Она исчезла в соседней хижине и вскоре появилась, неся бережно в темных ладонях небольшой горшочек, отливающий чистым красновато-розовым цветом обожженной глины.
— Посмотри, — улыбнулась она, — какой он легкий и звонкий. — Она ударила согнутым пальцем по горшку, и он издал чистый мелодичный звук. — Только женщины урали могут делать такие горшки. — На, возьми этот горшок себе. Покажи его своим женщинам. Может быть, кто-нибудь и захочет у меня поучиться.
Теперь этот горшок стоит у меня, в моей московской квартире, но пока никто из знакомых мне женщин не изьявил желания научиться делать такие…
Деви научила делать горшки ее бабушка. Бабушка была знаменитой горшечницей. Урали до сих пор помнят ее. Когда Деви была совсем маленькой, бабушка сажала ее рядом, и девочка завороженно следила за ловкими бабушкиными руками. Бабушка показывала Деви как разминать глину, как работать скребком. Свой первый горшок Деви сделала, когда ей было семь лет. Горшок был неровный, скошенный на одну сторону. Они с бабушкой стали его обжигать, и горшок лопнул. Деви плакала от обиды. Ей было жалко себя и горшок. Бабушка успокаивала Деви, говорила, что, когда та станет большой, она научится делать красивые горшки, и они не будут лопаться от огня. И Деви снова сидела с бабушкой, помогала ей и училась. Училась долго и настойчиво. Она полюбила глину, которая казалась ей чем-то живым, подолгу любовалась обожженными горшками и вслушивалась в их мелодичное звучание. По этому звуку бабушка научила ее определять качество глины и добротность обжига.

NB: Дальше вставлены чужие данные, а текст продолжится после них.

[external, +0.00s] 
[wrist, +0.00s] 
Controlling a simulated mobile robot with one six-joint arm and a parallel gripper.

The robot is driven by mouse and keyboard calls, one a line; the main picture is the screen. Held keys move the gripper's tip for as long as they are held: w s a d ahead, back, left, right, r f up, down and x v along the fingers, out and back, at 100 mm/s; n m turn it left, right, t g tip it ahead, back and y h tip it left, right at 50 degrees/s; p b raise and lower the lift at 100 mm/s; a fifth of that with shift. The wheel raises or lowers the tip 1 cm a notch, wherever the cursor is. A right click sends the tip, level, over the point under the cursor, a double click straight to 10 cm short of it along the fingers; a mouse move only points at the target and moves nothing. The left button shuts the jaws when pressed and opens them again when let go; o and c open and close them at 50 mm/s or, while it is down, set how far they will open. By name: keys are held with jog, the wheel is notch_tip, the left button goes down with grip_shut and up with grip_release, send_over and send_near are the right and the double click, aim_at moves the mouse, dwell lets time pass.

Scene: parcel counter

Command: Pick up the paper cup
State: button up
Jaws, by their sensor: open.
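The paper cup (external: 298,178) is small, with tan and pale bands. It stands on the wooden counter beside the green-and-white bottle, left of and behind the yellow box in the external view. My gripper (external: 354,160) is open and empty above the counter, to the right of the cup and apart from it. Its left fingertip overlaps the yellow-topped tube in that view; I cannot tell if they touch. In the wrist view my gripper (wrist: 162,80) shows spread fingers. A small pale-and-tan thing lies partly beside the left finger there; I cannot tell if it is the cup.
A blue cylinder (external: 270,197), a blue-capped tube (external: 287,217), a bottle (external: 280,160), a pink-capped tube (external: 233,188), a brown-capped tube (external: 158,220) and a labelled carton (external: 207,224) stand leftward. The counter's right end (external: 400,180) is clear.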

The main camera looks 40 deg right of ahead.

А потом Деви сделала первый настоящий горшок. Ей было тогда двенадцать лет. Бабушка бережно унесла его в хижину и поставила на самом видном месте. Мать Деви тоже была горшечницей, но она не умела так хорошо учить, как бабушка. Потом бабушка умерла. Деви к этому времени уже стала известной мастерицей. Она сама сделала для бабушки погребальную посуду — «ветту катти». Маленькие горшочки и плошки, в которые налили воду и положили рис, чтобы дух бабушки был сыт. «Ветту катти» поставили на бабушкину могилу, и очень многие урали приходили посмотреть на эту посуду: до того она была красиво и искусно сделана. Потом многие из племени стали заказывать «ветту катти» только Деви. Но она больше уже никогда не смогла сделать таких красивых горшочков и плошек, как те, что стояли на могиле бабушки. Деви рассказывала, что Падикен, который был уже и тогда жрецом, сделал все, чтобы дух бабушки не покинул сразу место погребения. Падикен и выбирал это место. Оно ему привиделось во сне. Место на склоне горы, поросшем высокими деревьями. Падикен первый бросил горсть земли в могилу и защитил этим самым бабушку от злых духов. Хотя Падикен ничего и не понимает в горшках, но, по мнению Деви, он знает много других полезных вещей. Это он, Падикен, разбросал вокруг могилы бабушки колючки, чтобы дух ее не последовал за родственниками.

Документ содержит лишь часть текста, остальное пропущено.